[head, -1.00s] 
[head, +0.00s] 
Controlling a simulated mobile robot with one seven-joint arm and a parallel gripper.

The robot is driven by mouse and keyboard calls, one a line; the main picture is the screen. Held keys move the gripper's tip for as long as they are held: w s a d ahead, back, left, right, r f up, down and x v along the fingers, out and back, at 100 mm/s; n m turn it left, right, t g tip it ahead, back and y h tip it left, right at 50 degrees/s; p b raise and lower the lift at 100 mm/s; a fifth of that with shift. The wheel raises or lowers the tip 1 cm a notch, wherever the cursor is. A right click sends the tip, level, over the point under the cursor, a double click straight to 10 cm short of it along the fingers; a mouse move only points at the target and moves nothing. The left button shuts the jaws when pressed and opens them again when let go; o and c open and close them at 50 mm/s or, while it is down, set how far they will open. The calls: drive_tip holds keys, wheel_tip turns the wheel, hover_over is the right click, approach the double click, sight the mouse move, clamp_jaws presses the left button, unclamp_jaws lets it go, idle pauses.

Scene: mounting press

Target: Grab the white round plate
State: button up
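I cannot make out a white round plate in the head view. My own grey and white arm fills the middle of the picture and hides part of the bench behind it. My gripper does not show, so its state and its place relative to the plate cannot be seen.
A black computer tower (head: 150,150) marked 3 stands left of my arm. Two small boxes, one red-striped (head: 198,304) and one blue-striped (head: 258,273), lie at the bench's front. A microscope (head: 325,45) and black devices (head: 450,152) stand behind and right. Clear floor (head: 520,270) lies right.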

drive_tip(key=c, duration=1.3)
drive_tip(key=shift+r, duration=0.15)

**OBJECTIVE:**
Retype all of the material, keeping each line exact.

**FINISHED ANSWER:**
[head, -1.00s] 
[head, +0.00s] 
Controlling a simulated mobile robot with one seven-joint arm and a parallel gripper.

The robot is driven by mouse and keyboard calls, one a line; the main picture is the screen. Held keys move the gripper's tip for as long as they are held: w s a d ahead, back, left, right, r f up, down and x v along the fingers, out and back, at 100 mm/s; n m turn it left, right, t g tip it ahead, back and y h tip it left, right at 50 degrees/s; p b raise and lower the lift at 100 mm/s; a fifth of that with shift. The wheel raises or lowers the tip 1 cm a notch, wherever the cursor is. A right click sends the tip, level, over the point under the cursor, a double click straight to 10 cm short of it along the fingers; a mouse move only points at the target and moves nothing. The left button shuts the jaws when pressed and opens them again when let go; o and c open and close them at 50 mm/s or, while it is down, set how far they will open. The calls: drive_tip holds keys, wheel_tip turns the wheel, hover_over is the right click, approach the double click, sight the mouse move, clamp_jaws presses the left button, unclamp_jaws lets it go, idle pauses.

Scene: mounting press

Target: Grab the white round plate
State: button up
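I cannot make out a white round plate in the head view. My own grey and white arm fills the middle of the picture and hides part of the bench behind it. My gripper does not show, so its state and its place relative to the plate cannot be seen.
A black computer tower (head: 150,150) marked 3 stands left of my arm. Two small boxes, one red-striped (head: 198,304) and one blue-striped (head: 258,273), lie at the bench's front. A microscope (head: 325,45) and black devices (head: 450,152) stand behind and right. Clear floor (head: 520,270) lies right.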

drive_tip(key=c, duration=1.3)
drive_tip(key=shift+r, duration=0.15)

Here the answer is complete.